(Robot control records)

+++

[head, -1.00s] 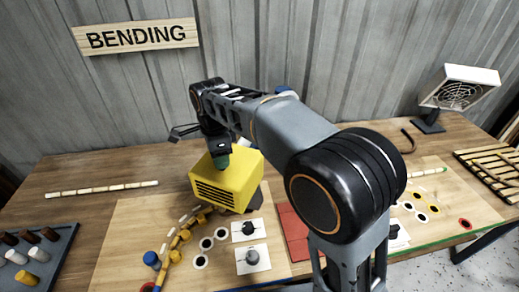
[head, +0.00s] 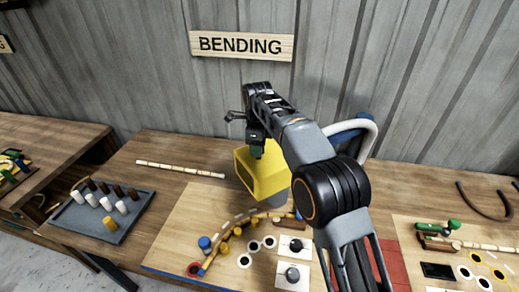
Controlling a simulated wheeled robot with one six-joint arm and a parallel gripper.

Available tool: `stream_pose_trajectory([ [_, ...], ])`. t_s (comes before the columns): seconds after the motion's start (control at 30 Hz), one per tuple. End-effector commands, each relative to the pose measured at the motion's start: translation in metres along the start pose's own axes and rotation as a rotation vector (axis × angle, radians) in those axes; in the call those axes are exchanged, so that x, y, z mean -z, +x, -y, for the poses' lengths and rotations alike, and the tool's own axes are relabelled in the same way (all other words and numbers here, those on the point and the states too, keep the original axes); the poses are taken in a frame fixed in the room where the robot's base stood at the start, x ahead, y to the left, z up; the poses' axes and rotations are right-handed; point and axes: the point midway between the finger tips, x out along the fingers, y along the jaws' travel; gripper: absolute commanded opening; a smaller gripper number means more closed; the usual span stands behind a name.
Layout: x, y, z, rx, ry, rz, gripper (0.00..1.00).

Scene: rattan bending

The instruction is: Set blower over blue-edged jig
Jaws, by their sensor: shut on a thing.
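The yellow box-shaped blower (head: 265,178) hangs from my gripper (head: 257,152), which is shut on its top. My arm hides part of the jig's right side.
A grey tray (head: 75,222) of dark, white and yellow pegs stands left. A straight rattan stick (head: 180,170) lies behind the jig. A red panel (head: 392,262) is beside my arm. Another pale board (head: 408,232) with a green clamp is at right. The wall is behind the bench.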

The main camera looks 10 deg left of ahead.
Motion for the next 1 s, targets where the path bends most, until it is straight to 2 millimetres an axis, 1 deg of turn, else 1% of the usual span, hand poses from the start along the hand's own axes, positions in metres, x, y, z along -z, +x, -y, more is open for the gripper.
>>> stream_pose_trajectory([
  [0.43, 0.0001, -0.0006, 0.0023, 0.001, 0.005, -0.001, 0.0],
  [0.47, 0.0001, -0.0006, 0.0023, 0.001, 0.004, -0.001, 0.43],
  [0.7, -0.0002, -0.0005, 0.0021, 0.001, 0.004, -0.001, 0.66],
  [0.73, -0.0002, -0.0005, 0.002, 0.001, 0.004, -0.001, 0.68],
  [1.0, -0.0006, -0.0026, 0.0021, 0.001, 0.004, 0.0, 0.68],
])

+++

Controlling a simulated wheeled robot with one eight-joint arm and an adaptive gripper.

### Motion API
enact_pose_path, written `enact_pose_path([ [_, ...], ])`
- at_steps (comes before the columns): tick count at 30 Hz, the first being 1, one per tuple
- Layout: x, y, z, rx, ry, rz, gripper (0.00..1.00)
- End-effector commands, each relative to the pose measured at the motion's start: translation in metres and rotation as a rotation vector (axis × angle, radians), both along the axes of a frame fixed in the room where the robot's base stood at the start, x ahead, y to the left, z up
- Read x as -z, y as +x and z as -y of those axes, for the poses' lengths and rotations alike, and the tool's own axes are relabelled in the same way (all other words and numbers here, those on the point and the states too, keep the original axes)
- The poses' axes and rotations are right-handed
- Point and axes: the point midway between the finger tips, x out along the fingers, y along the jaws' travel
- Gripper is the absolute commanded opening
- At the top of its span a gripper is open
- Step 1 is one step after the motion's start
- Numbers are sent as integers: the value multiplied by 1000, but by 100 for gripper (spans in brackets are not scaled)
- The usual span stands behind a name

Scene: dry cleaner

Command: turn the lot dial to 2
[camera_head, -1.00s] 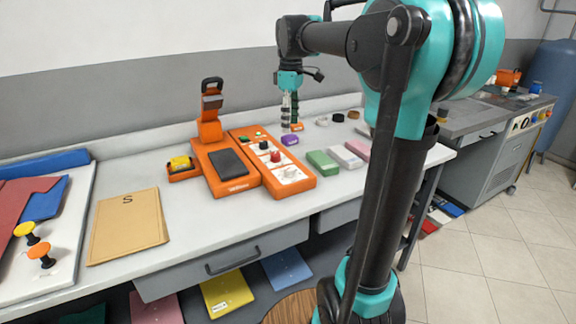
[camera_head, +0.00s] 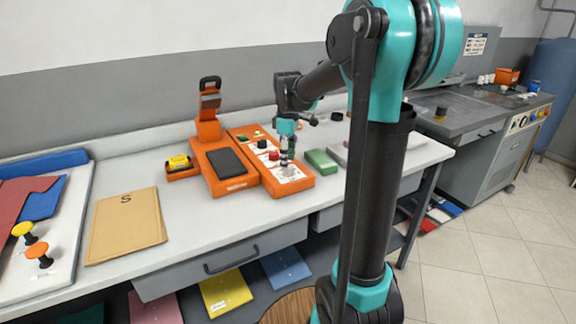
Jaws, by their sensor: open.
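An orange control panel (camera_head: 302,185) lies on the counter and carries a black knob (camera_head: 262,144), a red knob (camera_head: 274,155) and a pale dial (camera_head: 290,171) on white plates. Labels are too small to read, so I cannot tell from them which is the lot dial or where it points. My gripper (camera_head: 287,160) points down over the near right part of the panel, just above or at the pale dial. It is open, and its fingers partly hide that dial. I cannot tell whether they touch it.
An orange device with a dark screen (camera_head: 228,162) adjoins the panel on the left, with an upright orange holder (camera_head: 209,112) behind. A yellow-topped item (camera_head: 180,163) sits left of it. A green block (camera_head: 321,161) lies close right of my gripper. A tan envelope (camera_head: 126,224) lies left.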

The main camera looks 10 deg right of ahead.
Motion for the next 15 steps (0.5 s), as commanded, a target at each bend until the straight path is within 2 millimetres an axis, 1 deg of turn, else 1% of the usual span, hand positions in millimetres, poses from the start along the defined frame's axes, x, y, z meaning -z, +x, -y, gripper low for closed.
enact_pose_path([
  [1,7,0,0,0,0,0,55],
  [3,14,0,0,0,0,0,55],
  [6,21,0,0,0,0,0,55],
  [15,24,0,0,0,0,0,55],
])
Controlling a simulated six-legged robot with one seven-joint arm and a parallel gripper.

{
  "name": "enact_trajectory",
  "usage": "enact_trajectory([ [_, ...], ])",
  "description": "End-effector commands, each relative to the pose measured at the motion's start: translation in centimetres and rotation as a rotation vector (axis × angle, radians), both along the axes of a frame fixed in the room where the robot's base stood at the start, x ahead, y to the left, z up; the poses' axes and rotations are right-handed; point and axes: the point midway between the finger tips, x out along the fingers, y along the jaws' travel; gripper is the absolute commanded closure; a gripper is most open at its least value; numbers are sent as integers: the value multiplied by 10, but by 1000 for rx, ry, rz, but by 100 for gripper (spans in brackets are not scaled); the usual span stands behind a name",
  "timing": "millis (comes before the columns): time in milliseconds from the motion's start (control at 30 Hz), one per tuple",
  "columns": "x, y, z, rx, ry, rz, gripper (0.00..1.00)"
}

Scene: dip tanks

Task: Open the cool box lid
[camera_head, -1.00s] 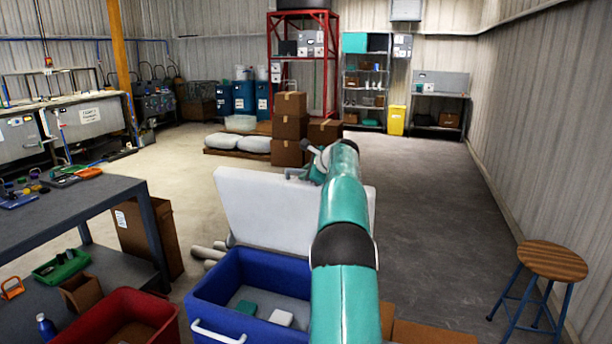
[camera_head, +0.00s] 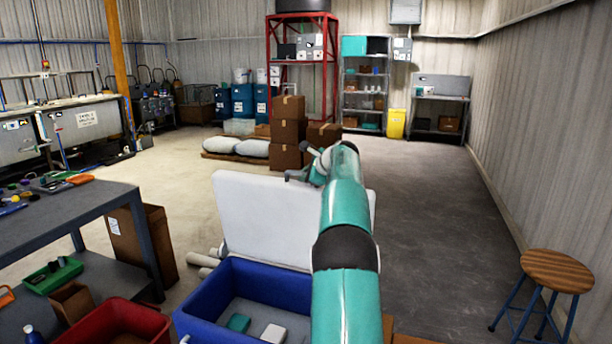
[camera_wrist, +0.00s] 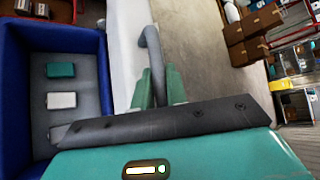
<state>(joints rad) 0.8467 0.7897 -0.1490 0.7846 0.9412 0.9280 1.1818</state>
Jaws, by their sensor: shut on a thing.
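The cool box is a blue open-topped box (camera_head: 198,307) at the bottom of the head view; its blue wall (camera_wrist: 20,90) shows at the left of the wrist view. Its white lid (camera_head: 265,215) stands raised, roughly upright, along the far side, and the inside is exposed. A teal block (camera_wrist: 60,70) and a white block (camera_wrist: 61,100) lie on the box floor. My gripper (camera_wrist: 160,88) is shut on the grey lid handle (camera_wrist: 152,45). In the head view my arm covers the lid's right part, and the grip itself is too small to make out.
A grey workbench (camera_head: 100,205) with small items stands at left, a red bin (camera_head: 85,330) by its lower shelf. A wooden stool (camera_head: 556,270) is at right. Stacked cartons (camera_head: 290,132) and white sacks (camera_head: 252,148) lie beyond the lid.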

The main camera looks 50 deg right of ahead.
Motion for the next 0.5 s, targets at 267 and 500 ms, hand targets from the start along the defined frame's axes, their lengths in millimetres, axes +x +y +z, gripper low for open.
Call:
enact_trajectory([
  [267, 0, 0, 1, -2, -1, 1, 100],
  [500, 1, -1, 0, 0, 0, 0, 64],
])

+++

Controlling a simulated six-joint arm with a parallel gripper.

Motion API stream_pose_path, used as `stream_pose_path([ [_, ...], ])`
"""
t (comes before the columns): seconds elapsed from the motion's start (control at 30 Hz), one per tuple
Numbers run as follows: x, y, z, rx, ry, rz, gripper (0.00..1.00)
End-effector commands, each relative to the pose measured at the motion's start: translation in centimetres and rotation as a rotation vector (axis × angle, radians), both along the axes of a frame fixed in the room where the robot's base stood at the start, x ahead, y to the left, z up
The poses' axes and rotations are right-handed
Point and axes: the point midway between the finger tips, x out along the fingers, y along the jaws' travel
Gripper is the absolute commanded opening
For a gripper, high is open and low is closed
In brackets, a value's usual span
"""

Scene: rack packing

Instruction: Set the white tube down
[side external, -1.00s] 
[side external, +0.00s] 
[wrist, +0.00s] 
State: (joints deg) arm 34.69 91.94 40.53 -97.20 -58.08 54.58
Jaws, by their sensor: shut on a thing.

+++

Requirements: Search the records above for the string "Layout". Copy every line that contains it.

Output of the exercise:
Layout: x, y, z, rx, ry, rz, gripper (0.00..1.00).
- Layout: x, y, z, rx, ry, rz, gripper (0.00..1.00)

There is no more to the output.